The New York Times like you haven't read it yet...

I originally tripped upon this mock New York Times page yesterday and thought it real until I began to peruse the headlines. Below is an extract of the Fine Print section. It explains what is behind this amazingly thorough effort. You will find that all the links are enabled. Do not miss out on the article titled Court Indicts Bush on High Treason Charge.

"This special edition of The New York Times comes from a future in which we are accomplishing what we know today to be possible.

The dozens of volunteer citizens who produced this paper spent the last eight years dreaming of a better world for themselves, their friends, and any descendants they might end up having. Today, that better world, though still very far away, is finally possible — but only if millions of us demand it, and finally force our government to do its job."

From - Whose Line Is It Anyway?

I have never once seen this show on the television. Only online do I ever manage to catch their improvisational genius. Check out this segment Called scenes from a hat. Funny stuff.

The Oracle at Delphi was never this good.

Sometime in October of 2007, John Bird and John Fortune of the British satirical show Bremer, Bird and Fortune, which is Broadcast through Britain's Channel Four Network, did this satirical skit. Listen, weep or laugh...
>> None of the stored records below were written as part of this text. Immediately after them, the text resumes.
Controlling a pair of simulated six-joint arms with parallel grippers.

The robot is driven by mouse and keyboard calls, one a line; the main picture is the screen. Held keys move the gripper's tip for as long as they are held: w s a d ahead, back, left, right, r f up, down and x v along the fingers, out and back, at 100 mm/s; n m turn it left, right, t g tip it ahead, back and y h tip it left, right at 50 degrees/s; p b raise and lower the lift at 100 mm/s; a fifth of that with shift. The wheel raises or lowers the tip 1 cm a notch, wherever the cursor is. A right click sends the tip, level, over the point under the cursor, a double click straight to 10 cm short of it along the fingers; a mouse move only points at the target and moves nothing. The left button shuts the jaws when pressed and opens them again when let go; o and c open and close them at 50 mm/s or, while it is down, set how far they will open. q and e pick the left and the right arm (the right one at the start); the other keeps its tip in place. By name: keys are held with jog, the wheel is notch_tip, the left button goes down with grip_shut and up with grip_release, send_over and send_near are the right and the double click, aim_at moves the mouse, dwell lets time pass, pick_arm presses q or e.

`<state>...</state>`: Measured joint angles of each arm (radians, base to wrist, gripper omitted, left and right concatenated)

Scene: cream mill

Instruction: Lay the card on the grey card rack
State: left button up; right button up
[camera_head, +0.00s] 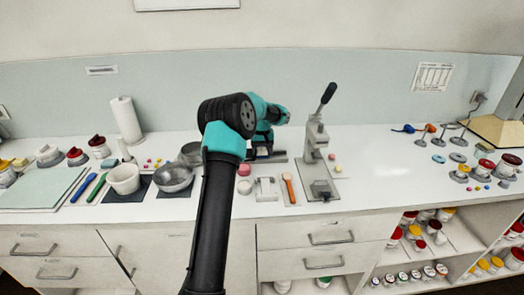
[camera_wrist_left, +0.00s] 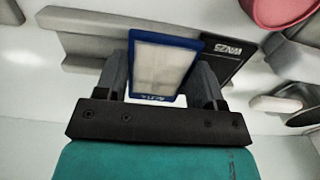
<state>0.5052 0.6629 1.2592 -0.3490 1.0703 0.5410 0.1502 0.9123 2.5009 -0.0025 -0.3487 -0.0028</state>
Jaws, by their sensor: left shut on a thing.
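In the left wrist view, my left gripper (camera_wrist_left: 161,76) is shut on a card (camera_wrist_left: 160,66) with a blue border and a pale middle. The card sits between the two dark fingers. Behind it is a grey, bar-like piece (camera_wrist_left: 80,22), which looks like the card rack, with a dark lettered plate (camera_wrist_left: 222,50) beside it. I cannot tell whether the card touches the rack. In the head view, my left gripper (camera_head: 263,143) is above the grey rack (camera_head: 277,157) at the middle of the counter, and my arm hides part of it. My right gripper is not in view.
A lever press (camera_head: 315,150) stands right of the rack. A pink round object (camera_head: 244,169) and an orange-handled tool (camera_head: 289,187) lie in front. Metal bowls (camera_head: 173,177) and a paper roll (camera_head: 126,120) are at left. The counter between press and right-hand jars is mostly clear.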

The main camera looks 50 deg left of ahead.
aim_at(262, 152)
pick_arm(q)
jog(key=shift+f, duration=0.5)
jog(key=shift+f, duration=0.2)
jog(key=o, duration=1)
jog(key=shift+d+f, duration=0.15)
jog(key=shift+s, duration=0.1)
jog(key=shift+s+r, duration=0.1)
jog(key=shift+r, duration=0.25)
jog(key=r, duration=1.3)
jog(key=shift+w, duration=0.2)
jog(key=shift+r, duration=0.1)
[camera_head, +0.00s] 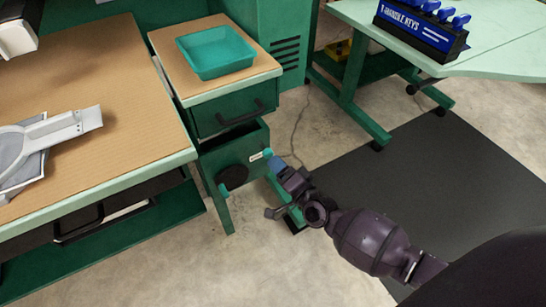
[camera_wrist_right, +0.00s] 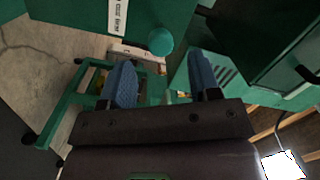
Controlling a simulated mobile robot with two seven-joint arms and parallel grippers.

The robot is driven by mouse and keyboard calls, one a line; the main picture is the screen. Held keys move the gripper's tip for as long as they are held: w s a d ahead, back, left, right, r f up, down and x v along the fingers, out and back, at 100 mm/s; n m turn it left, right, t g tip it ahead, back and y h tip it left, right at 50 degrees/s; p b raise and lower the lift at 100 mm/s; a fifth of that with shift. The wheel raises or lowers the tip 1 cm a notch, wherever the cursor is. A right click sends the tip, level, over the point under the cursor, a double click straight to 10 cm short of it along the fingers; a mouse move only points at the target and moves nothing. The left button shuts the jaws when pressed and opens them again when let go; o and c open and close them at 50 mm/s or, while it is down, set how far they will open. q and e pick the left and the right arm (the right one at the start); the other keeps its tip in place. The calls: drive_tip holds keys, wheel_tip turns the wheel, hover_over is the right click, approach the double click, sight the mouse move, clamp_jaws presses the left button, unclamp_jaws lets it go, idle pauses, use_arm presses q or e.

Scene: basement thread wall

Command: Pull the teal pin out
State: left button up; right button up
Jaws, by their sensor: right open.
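The teal pin shows as a small round teal knob (camera_head: 267,153) on the face of the green box under the drawer, beside a white label. In the right wrist view the teal knob (camera_wrist_right: 160,41) is close ahead, centred between the fingers but beyond their tips. Any shaft behind the knob is hidden. My right gripper (camera_head: 276,163) is at the knob in the head view, with a blue finger near it. In the wrist view my right gripper (camera_wrist_right: 161,72) has its two blue fingers apart with nothing between them.
A green drawer unit (camera_head: 225,117) carries a teal tray (camera_head: 216,52) on its top. A black round part (camera_head: 233,177) is on the box face, left of the knob. A workbench (camera_head: 90,150) stands left. The dark floor mat (camera_head: 430,175) is clear at right.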

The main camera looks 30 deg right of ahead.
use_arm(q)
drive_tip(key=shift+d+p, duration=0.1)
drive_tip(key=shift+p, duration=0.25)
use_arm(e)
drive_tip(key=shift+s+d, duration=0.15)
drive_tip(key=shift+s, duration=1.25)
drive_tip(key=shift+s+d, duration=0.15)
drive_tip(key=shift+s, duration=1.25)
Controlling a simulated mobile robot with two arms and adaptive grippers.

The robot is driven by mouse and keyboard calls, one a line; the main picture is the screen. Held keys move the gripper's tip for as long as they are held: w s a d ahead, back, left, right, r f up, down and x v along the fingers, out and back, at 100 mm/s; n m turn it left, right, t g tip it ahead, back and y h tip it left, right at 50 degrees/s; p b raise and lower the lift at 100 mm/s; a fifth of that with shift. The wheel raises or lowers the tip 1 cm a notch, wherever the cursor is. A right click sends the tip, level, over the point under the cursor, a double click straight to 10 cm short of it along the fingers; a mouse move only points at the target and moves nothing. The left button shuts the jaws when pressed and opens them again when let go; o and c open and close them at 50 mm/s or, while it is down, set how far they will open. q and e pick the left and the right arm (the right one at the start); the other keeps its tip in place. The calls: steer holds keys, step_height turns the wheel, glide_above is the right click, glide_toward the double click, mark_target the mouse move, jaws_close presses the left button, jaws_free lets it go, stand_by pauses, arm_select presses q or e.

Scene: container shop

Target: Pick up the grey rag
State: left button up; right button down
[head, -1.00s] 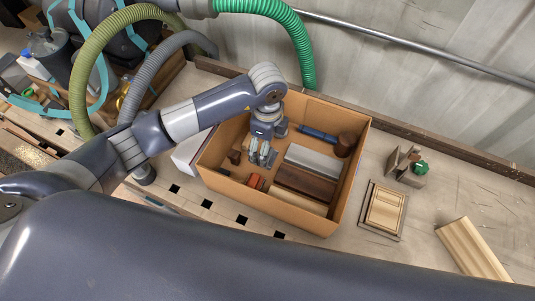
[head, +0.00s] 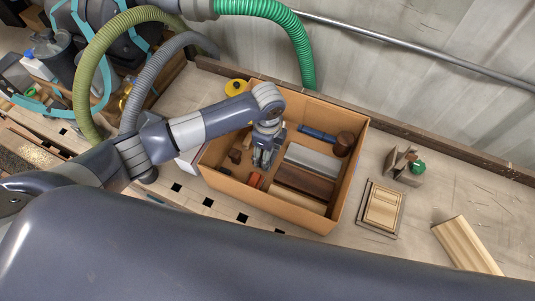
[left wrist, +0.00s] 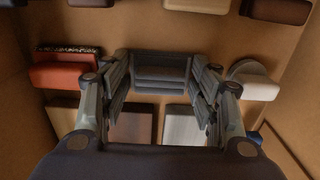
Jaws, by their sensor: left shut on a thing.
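My left gripper (head: 264,157) reaches down into an open cardboard box (head: 350,196). In the left wrist view, the left gripper (left wrist: 161,78) has its two fingers on either side of a grey, layered, folded-looking thing, which I take to be the grey rag (left wrist: 160,73). The gripper is shut on it. In the head view the rag cannot be told apart from the grey fingers. My right gripper is not in view.
The box also holds a light grey block (head: 313,161), dark brown blocks (head: 303,183), a brown cylinder (head: 343,143), a blue item (head: 317,133) and a red block (left wrist: 62,76). A framed wooden panel (head: 382,208) and a wooden moulding (head: 466,244) lie to the right.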

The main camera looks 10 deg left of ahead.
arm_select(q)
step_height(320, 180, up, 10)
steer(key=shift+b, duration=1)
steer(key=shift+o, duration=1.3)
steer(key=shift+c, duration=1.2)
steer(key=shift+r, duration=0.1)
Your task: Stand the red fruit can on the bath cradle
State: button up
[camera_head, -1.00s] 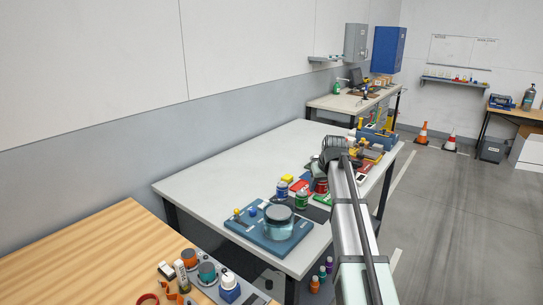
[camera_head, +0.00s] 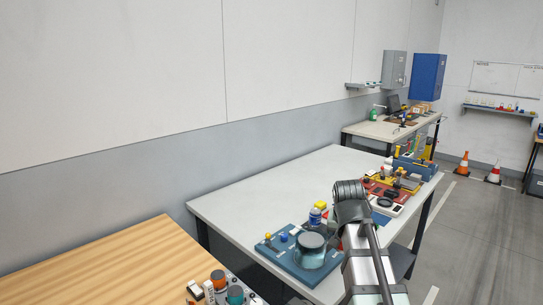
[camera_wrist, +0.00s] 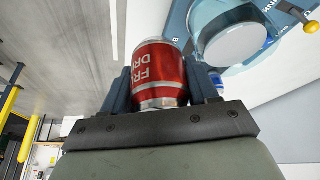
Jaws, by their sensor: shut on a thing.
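The red fruit can (camera_wrist: 160,72) is in the wrist view, with white lettering and a silver rim. My gripper (camera_wrist: 158,86) is shut on it, one dark finger on each side. What looks like the bath cradle is a blue base (camera_head: 280,257) with a round clear vessel (camera_head: 312,256) and a grey disc on top. It stands at the near end of the grey table. The base also shows at the upper right of the wrist view (camera_wrist: 178,22), apart from the can. In the head view my arm hides the can.
A wooden table (camera_head: 110,262) is at the near left. Coloured fixtures (camera_head: 388,192) crowd the table's right side. The grey table's left part is clear.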

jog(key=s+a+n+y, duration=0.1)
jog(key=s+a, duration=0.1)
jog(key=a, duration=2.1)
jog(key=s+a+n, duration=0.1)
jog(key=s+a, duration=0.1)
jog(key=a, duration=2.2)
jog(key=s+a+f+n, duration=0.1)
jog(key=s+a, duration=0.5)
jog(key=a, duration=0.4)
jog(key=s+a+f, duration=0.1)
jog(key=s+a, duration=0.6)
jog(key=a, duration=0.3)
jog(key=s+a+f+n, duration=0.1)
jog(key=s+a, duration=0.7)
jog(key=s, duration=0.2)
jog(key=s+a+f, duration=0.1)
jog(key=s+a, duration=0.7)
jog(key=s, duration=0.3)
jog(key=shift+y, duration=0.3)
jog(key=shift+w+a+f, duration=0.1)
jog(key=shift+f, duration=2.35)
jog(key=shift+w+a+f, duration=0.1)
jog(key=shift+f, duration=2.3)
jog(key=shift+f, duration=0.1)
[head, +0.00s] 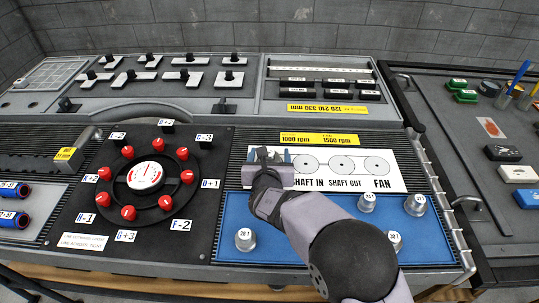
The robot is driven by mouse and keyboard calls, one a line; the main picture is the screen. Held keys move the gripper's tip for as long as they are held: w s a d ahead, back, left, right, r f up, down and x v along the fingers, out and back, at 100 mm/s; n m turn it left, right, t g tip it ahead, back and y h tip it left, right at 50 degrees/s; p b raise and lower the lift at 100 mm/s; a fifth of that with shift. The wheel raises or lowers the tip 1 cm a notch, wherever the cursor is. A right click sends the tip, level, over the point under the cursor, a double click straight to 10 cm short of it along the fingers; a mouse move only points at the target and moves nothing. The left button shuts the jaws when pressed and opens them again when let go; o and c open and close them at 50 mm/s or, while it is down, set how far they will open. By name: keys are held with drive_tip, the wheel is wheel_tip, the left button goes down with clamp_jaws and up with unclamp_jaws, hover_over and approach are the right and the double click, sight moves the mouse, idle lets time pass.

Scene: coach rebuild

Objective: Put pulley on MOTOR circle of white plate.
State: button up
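The white plate (397,180) lies on the grey bench. Three circles show on it, with the labels SHAFT IN, SHAFT OUT and FAN. My gripper (270,156) is over the plate's left end and hides what is printed there; no MOTOR label shows. Its fingers are small and partly dark, and I cannot tell whether they hold a pulley. Several silver pulleys with white number labels stand on the blue mat (325,250): one at the left (244,239), one below the plate (367,203), one at the right (415,205), and one partly behind my arm (394,240).
A black panel with a ring of red knobs (148,176) is at the left. A yellow label strip (320,139) lies behind the white plate. Several black-handled switches stand at the back. A dark cabinet with coloured blocks (503,153) is at the right.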

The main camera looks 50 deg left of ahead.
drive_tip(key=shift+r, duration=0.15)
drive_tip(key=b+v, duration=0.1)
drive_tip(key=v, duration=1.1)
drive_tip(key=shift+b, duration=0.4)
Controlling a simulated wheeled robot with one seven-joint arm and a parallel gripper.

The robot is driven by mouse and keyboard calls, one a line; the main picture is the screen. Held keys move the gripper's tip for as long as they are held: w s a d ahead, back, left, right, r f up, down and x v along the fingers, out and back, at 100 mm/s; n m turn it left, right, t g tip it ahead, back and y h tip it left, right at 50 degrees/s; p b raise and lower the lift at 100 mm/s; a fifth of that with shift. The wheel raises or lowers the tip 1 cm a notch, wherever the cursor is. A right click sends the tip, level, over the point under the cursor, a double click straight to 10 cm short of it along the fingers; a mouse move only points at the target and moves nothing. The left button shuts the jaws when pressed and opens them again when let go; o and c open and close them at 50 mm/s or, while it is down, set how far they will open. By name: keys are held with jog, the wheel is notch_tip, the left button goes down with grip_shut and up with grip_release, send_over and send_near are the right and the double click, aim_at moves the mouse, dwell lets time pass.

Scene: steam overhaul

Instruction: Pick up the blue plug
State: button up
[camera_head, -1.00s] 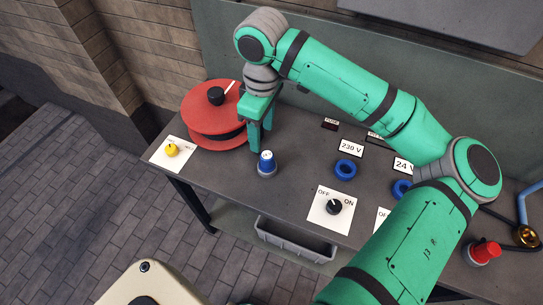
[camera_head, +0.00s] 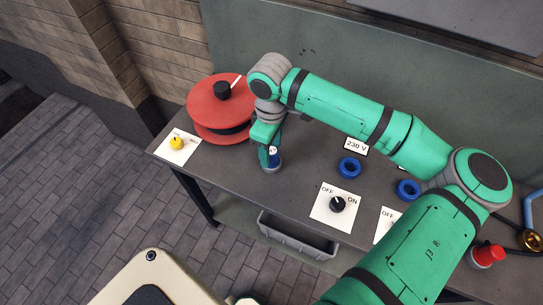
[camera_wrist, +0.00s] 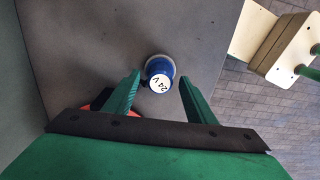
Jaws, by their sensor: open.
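The blue plug (camera_wrist: 160,66) stands on the grey workbench in the wrist view, its white end marked "24 V" facing the camera. My gripper (camera_wrist: 160,84) is open, with one green finger on each side of the plug and a gap to both. In the head view the plug (camera_head: 273,164) is mostly covered by my gripper (camera_head: 268,160), which points down over it. Only the plug's lower blue part and a bit of its white top show there.
A red reel (camera_head: 220,108) stands close behind my gripper. A yellow knob (camera_head: 176,143) on a white plate is at the left edge. Right of the plug are a blue ring (camera_head: 349,167) and a black OFF/ON switch (camera_head: 337,204). A grey bin (camera_head: 298,236) hangs below the bench front.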

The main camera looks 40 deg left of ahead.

So much to learn, so little time.

A few weeks ago I did a post titled Language Orgy. I sincerely do not know HOW I could have missed this particular site then but I thought I would add it here anyway.

From the website -"Wordie lets you make lists of words and phrases. Words you love, words you hate, words on a given topic, whatever. Lists are visible to everyone but can be added to by just you, a group of friends, or anyone, as you wish."

There is another site similar to Wordie which, if I had to explain as succinctly as Wordie explains itself, could only be described as Like Flickr, but with video. Try Wordia out. You'll love it.

For if you missed it - they were people worth knowing about:

Sara Krulwich/The New York Times

Studs Terkel, a Pulitzer Prize-winning author whose searching interviews with ordinary Americans helped establish oral history as a serious genre, and who for decades was the voluble host of a popular radio show in Chicago, died Friday at his home there. He was 96."

You may read his New York Times obituary here.


Yves Boucau/European Pressphoto Agency

“When you hear this message, I will no longer be there,” the voice, characteristically spirited, confident, just a little bit cheeky and familiar to all of France, said on a tape released this week.

The words were those of Sister Emmanuelle, a nun revered for her work with the disenfranchised, especially among the garbage-scavengers of Cairo, and renowned for her television appearances in France as an advocate for the poor. She died Monday at a retirement home operated by her order, the Congregation of Notre-Dame de Sion, in Callian, in the south of France."

You may read the remainder of her New York Times obituary here.

Via Joe Stirt at Book of Joe


Hope you had a great weekend everyone.



  1. The Whose Line is it Anyway vid. made me laugh so much I cried. I do miss those guys! Thank-you.

  2. In earlier times, to deliver this many gigabytes of data in a news outlet would have required one own their own TV station. You deliver it all in a single post.
    I am so going to check out the word sites. Thank you!

  3. What a terrific mix of news and laughs, I really appreciated the obituary of Sister Emmanuelle, how wonderful a life. I particulary liked this line: “In telling of my life — all of my life — I wanted to bear witness that love is more powerful than death,”

  4. Ohhh, this is a quote from the end of Sister Emm's obituary that's also very nice:

    "In 1996, Sister Emmanuelle appeared on the popular television program “Bouillon de Culture,” on which she was asked by the host, Bernard Pivot, to name her favorite word. (Mr. Pivot’s interview technique was borrowed by James Lipton for “Inside the Actors Studio.”) She replied with the Arabic word that, idiomatically translated, means “Let’s go.”

    “Yallah,” she said.

    Then he asked for a word she hated, and she replied in English.

    “Stop,” she said.

  5. I watched Whose Line faithfully! What clever, amazing guys (and gals). I miss that show.

  6. Roger Ebert was a friend of Studs, and has an article about him posted to his website, here.